-- START OF Source data --

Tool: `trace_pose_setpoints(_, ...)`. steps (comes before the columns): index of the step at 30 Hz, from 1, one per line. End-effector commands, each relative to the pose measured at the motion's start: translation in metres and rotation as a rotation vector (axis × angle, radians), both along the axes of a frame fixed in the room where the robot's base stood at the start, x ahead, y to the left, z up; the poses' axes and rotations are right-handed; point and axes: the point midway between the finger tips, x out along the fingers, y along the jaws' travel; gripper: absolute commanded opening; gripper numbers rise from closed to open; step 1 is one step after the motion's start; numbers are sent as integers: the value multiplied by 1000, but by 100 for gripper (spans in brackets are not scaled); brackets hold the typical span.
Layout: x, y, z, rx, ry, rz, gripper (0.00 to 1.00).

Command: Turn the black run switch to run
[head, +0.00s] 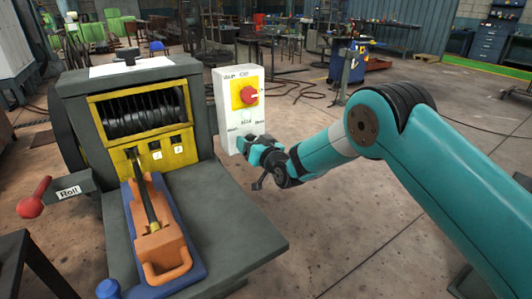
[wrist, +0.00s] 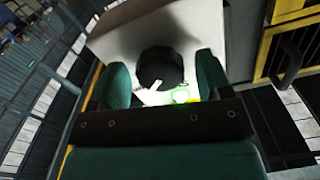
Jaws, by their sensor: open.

-- END OF Source data --

* _Given request_
Return each line with "open".

* _Exercise result_
Tool: `trace_pose_setpoints(_, ...)`. steps (comes before the columns): index of the step at 30 Hz, from 1, one per line. End-effector commands, each relative to the pose measured at the motion's start: translation in metres and rotation as a rotation vector (axis × angle, radians), both along the axes of a frame fixed in the room where the robot's base stood at the start, x ahead, y to the left, z up; the poses' axes and rotations are right-handed; point and axes: the point midway between the finger tips, x out along the fingers, y along the jaws' travel; gripper: absolute commanded opening; gripper numbers rise from closed to open; step 1 is one step after the motion's start; numbers are sent as integers: the value multiplied by 1000, but by 100 for gripper (spans in brackets are not scaled); brackets hold the typical span.
Jaws, by their sensor: open.

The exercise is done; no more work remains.